━━ Given data

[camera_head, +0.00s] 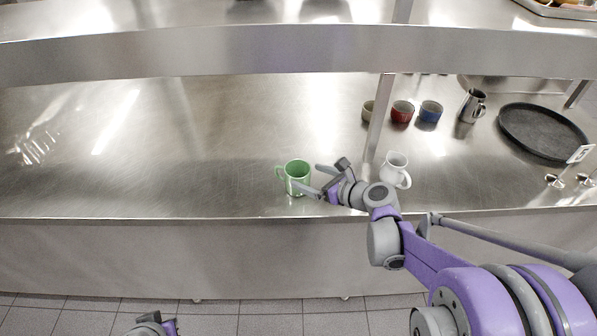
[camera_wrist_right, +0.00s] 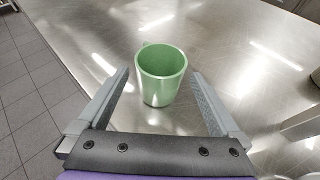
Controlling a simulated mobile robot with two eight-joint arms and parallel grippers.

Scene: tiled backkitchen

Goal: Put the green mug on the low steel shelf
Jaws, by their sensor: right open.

━━━━

Copy verbatim the span that begins at the line containing "[camera_wrist_right, +0.00s]" and ends at the last line of the material, inclusive of both; exclude pictures.

*Solution for this exercise*
[camera_wrist_right, +0.00s] 
Controlling a simulated mobile robot with two eight-joint arms and parallel grippers.

Scene: tiled backkitchen

Goal: Put the green mug on the low steel shelf
Jaws, by their sensor: right open.

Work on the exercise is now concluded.